September 2001, Volume 38, Number 3

Lessons from California's Power Crisis
John E. Besant-Jones and Bernard Tenenbaum

"This is a dreadful mess for a state that is held up around the world as a model of innovation. . . ."

The Economist,
January 20, 2001

Over the past 15 years, more than 30 countries or regions within countries have initiated major reforms of their power sectors. Typically, the reforms involve some combination of restructuring, privatization, and competition. While the reforms are almost always intensely debated by power sector officials, they rarely receive much attention outside the power sector. But this has changed with the skyrocketing prices, blackouts, utility bankruptcies, and potential "deprivatization" that have accompanied the collapse of California's reform program. Clearly, what happened in California was not what was planned.

It is not surprising that policymakers around the world are now asking questions. If things can go so badly with a reform that did not involve privatization in such a rich and sophisticated economy, what is the likelihood for success in much less well endowed countries embarking on the whole gamut of reforms, including privatization? It is also not surprising that prime ministers and power ministers in many developing countries are receiving telephone calls from opponents of power sector reform telling them "you are going to have another California" unless the reforms are stopped or scaled back.

There is no lack of information on the California crisis. Over the past 12 months, thousands of pages have been written on the crisis in industry journals and the popular press. As Newsweek columnist Robert Samuelson wrote in describing another crisis: "[G]etting information is not the problem; the hard part is deciding what it means" (July 17, 1995). This article attempts to assess what the California power crisis "means" for developing countries.
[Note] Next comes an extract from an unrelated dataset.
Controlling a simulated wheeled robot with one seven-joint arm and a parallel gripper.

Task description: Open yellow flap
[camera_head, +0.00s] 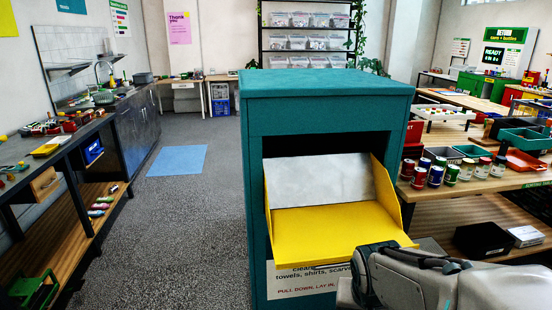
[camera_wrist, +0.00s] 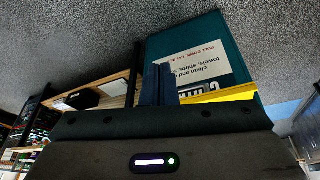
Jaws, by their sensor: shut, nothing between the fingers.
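The teal drop-off box (camera_head: 330,90) stands in the middle of the head view. Its yellow flap (camera_head: 335,228) is tilted down and out, with its side wings showing and a grey-white panel behind it in the opening. In the wrist view the flap (camera_wrist: 222,95) shows as a yellow strip beside my fingers. My gripper (camera_wrist: 160,84) is shut and empty, near the flap's front edge and in front of the box's lower face. I cannot tell whether the fingers touch the flap. In the head view my arm covers the flap's front right corner area, and the fingertips are not clear.
A white sign (camera_head: 290,282) is on the box below the flap. A wooden table (camera_head: 465,188) with several cans and trays stands close on the right. A workbench (camera_head: 60,150) runs along the left. The grey floor (camera_head: 195,215) left of the box is clear, apart from a blue mat (camera_head: 178,160).
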While the crisis is far from over, there is, however, enough evidence to suggest some preliminary lessons.

Features of California's reform

In the early 1990s, California's average electricity prices were about 50 percent higher than the U.S. average. The state's economy was in a recession, and major industries were threatening to move to other states. The governor and his advisors concluded that the state's power sector needed major reforms to lower electricity prices to levels comparable to those in neighboring states. Their solution was to restructure the state's power sector and introduce wholesale and retail competition.

When the reform began in 1996, three privately owned utilities—Pacific Gas & Electric (PG&E), Southern California Edison (SCE), and San Diego Gas and Electric (SDG&E)—were the monopoly suppliers of about three-fourths of California's retail sales. These three utilities, known as investor-owned utilities, or IOUs, were vertically integrated monopolies—they generated, transmitted, and distributed electricity to retail customers who generally had no other supply options. The remaining 25 percent of the state's electricity consumers were served by municipal utilities, which were integrated to varying degrees.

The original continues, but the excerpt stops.